Abbiamo fatto vertenze aspre, seguiti da tutti i 250 lavoratori. Grazie al
consiglio di fabbrica, su qualsiasi problema, la gente veniva coinvolta.
Bastava un fischio e tutti arrivavano. Non c’erano divergenze con la Cgil: gli obiettivi
unificavano tutti.
Nel
1973, la valle Seriana ha subito fortemente l’austerity, soprattutto nel tessile,
e noi siamo stati coinvolti anche nelle loro manifestazioni. Ogni sciopero generale
lo facevamo, ricordo scioperi generali che coinvolgevano tutti, il sindacato
era seguito, eravamo creduti. Se avvicinavi qualcuno e parlavi del sindacato,
lo facevi con passione. E poi lo si informava e soprattutto si convincevano
anche i più reticenti e dubbiosi.
Erano
anni in cui si facevano vertenze per qualsiasi argomento utile a cambiare le
condizioni del lavoro e dei lavoratori, e abbiamo ottenuto quasi tutto, con
gradualità, con mesi di trattative, anche fermando la fabbrica. Qualche volta
ottenendo subito tutto.
Fermare
la produzione, a quel tempo, voleva dire buttare via cinque sei ore di lavoro,
perché ripartire era difficile. Quando lo si faceva, la direzione Italcementi piombava
in fabbrica e in un pomeriggio si trovava l’accordo.
Questo
ci ha un po’ illuso: siamo andati avanti per un po’ di tempo.
Poi
sono partite altre rivendicazioni: abbiamo ripetuto la stessa modalità, ma senza
lo stesso effetto…ci abbiamo riprovato ancora: l’azienda ha iniziato a
rispondere picche.
La
nostra forza giocata così era per loro motivo di non contrattazione, mancava il
rispetto delle regole. Dopo l’ennesimo sciopero con presidio dei cancelli, hanno
denunciato tutto il consiglio di fabbrica. C’è stata un’udienza urgente del
pretore del lavoro, che siamo riusciti a chiudere senza troppi guai, ma ha voluto
dire impegnarsi per costruire un’intesa, un accordo nel quale pur ottenendo
parte delle nostre richieste, abbiamo dovuto sottoscrivere che non avremmo più utilizzato
forme di protesta che potessero fermare l’azienda.
La
sentenza diceva che il danno era superiore a tutti i benefici che si potevano ottenere
e metteva in difficoltà l’azienda.
Nonostante
questo, o forse perché anche in questa occasione sono riuscito a mantenere un
comportamento adeguato agli insegnamenti e agli obiettivi di un sindacalista,
nel 1975, sono uscito dalla fabbrica e entrato ufficialmente alla Cisl, anche
se con un po’ di preoccupazione (avevo due figli piccoli, non sapevo se avevo
le capacità di condurre un altro tipo di attività…).

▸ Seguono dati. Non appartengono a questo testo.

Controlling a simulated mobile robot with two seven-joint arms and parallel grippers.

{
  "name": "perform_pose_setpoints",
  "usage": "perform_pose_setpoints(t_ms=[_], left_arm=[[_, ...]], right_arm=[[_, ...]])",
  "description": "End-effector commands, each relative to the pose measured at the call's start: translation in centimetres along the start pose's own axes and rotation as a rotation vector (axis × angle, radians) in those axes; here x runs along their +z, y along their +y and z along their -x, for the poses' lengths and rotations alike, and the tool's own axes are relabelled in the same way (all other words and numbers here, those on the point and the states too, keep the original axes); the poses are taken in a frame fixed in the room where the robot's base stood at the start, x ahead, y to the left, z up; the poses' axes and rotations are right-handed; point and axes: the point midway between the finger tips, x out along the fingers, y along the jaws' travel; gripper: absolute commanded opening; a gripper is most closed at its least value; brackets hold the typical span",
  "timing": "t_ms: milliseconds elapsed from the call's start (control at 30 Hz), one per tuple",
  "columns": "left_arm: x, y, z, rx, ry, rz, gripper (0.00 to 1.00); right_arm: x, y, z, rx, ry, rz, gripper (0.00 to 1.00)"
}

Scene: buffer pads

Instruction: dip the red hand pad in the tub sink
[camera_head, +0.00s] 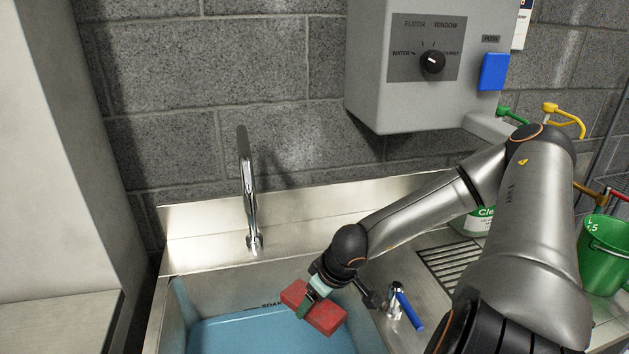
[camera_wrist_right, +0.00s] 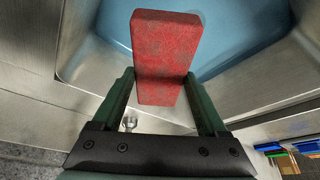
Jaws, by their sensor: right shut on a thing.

Zonca e Suagher mi hanno
convinto a fare esperienza a Gazzaniga, nella sede territoriale, come operatore
di zona e come riferimento per tutta una serie di aziende. C’erano ancora
tantissime fabbriche non sindacalizzate, in tutti i settori. “Tu vai – mi
dissero -, prendi contatto, cerca di parlare con qualcuno e portali al
sindacato”. Così ho iniziato a fare questa attività.
Quel
periodo ha coinciso anche con le tantissime riunioni per mettere insieme la
federazione unitaria. Fu istituito il delegato unitario. Poi si è spaccato
tutto molto velocemente, quindi ho fatto l’operatore tessile per la Cisl. Sono
poi tornato alla Filca. C’era bisogno di operatori. Suagher era andato via e Pesenti,
diventato generale, mi ha portato in segreteria. Era il 1981.
Vivevo
uno strano rapporto con la politica sindacale, le grandi discussioni, gli
scontri tra “correnti. Avevo un forte rapporto con la Cisl, ma il mio lavoro,
il mio impegno andava tutto nella contrattazione e nel rapporto con i
lavoratori.
Partecipavo,
seguivo convegni e consigli generali…ma il primo congresso a cui ho partecipato
è stato quello della Cisl del 1977. Mi ricordo delle due linee sindacali, delle
grandi battaglie ideologiche e di posizione che si fecero, ma io rimanevo un piccolo
operatore di provincia, e quando a Bergamo qualcuno mi chiese di accompagnare
un gruppo di iscritti a Lourdes, io ci sono andato…mi interessava di più.
Vivevo
il mio lavoro come un servizio, e il clima di quegli anni mi ha certamente
aiutato. C’era fermento di novità e cambiamenti in ogni cosa che decidevamo di
fare, anche quando, alla fine degli anni 70, la situazione si era fatta più
difficile.
Tante
conquiste erano state fatte. Adesso, le crisi industriali arrivavano di continuo
e mettevano difficoltà... Anche in Val Seriana, la situazione si era fatta
complicata: nelle confezioni, nelle piccole aziende, spesso aperte da un ex
operaio, si era creato un filo diretta tra lavoratori e datore: convincere allo
sciopero lavoratori scelti uno per uno dal “capo”, spesso parenti, o ancora di
più convinti che anche loro avrebbero potuto fare il salto in poco tempo, era difficile.
Rimaneva
comunque un grande fermento. Nell’edilizia era bello ancora andare nelle
fabbriche…parlavi con i lavoratori, andavi a confrontarti con i datori…ai lavoratori
parlavi di cose che loro comprendevano: allora il lavoratore lo avvicinavi personalmente,
non come adesso…oggi si lavora sui computer e si scopre che c’è un edile dalle
liste delle casse e degli enti bilaterali...noi andavamo di persona a
conoscerli, a parlargli. Erano gli anni più belli, perché costruivi un rapporto
con il lavoratore, poi i frutti si raccoglievano meglio.
Eravamo
portatori di valori richiesti e condivisi. Oggi la solidarietà è più difficile,
è cambiato il mondo, è tutto più difficile. Noi il rispetto ce lo meritavamo,
per il lavoro continuo che facevamo. Ci vedevano di continuo sui luoghi di
lavoro, e lo facevamo dopo che avevamo finito il nostro turno di lavoro.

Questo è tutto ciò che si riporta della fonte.